Doc Martin's Selina Cadell: 'Mrs Tishell isn't having any of Sigourney Weaver's Cornish roots!'
Monday's Doc Martin (ITV) features one of the most unusual guest star TV appearances ever, when Sigourney Weaver turns up in Portwenn playing a brash American tourist. Her longtime friend, Selina Cadell (who plays Mrs Tishell), explained to TV Times how it came about and where they first met...
How did you become friends with Sigourney Weaver?
“I met her in 1974 when she came over to visit an American friend who was living over here, who I also knew. We all hung out together, and she had such a ball that she stayed for three months. We were young actresses and spent a lot of time laughing and going to the theatre. We’re very close – we’ve spent Christmas together with our families and we work together a lot – we coach each other on our acting projects.”
How did her Doc Martin cameo come about?
“She knew I was in Doc Martin, but I never asked her to watch it. Suddenly it caught on in America and Sigourney watched it and adored it and when she came over to promote a film in February, by chance she went on The Jonathan Ross Show with Martin Clunes and asked him if she could be in Doc Martin.
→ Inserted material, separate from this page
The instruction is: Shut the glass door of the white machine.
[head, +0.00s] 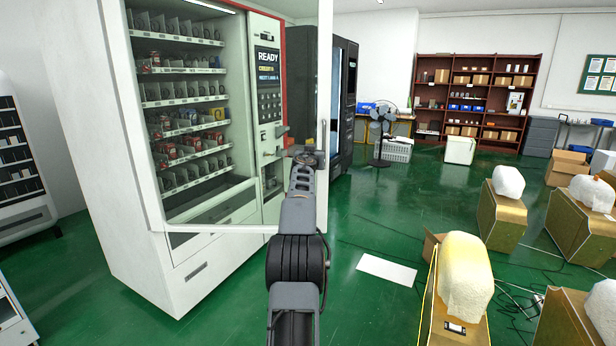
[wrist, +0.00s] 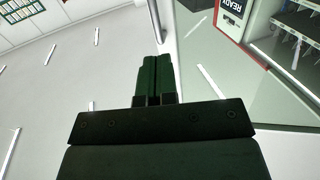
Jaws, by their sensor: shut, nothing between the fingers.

Then they were both funny about it – neither could believe the other one meant it – and so I brokered the deal.”
What can you tell us about Sigourney’s character?
“She plays a brash American tourist who walks into Mrs Tishell’s tiny chemist, imagining she’s going to get some kind of big welcome because she says she has Cornish roots, but Mrs Tishell isn’t having any of it.”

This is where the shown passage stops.